### Provided data

"""

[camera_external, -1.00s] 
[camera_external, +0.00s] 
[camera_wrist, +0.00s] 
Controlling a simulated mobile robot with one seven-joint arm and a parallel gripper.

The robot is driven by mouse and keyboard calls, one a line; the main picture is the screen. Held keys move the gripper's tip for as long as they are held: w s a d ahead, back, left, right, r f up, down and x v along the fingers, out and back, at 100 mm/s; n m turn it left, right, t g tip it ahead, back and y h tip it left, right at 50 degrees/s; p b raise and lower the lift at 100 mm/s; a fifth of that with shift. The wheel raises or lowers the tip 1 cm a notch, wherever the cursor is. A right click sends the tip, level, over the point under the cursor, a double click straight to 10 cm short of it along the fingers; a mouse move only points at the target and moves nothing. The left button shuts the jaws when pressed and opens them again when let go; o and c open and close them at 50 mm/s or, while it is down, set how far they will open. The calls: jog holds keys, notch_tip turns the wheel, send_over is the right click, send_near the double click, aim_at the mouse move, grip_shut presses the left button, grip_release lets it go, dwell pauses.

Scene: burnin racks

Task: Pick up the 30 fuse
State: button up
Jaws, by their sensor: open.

"""

### To be done
Copy each line of the data exactly, leaving nothing out.

### Final result
[camera_external, -1.00s] 
[camera_external, +0.00s] 
[camera_wrist, +0.00s] 
Controlling a simulated mobile robot with one seven-joint arm and a parallel gripper.

The robot is driven by mouse and keyboard calls, one a line; the main picture is the screen. Held keys move the gripper's tip for as long as they are held: w s a d ahead, back, left, right, r f up, down and x v along the fingers, out and back, at 100 mm/s; n m turn it left, right, t g tip it ahead, back and y h tip it left, right at 50 degrees/s; p b raise and lower the lift at 100 mm/s; a fifth of that with shift. The wheel raises or lowers the tip 1 cm a notch, wherever the cursor is. A right click sends the tip, level, over the point under the cursor, a double click straight to 10 cm short of it along the fingers; a mouse move only points at the target and moves nothing. The left button shuts the jaws when pressed and opens them again when let go; o and c open and close them at 50 mm/s or, while it is down, set how far they will open. The calls: jog holds keys, notch_tip turns the wheel, send_over is the right click, send_near the double click, aim_at the mouse move, grip_shut presses the left button, grip_release lets it go, dwell pauses.

Scene: burnin racks

Task: Pick up the 30 fuse
State: button up
Jaws, by their sensor: open.

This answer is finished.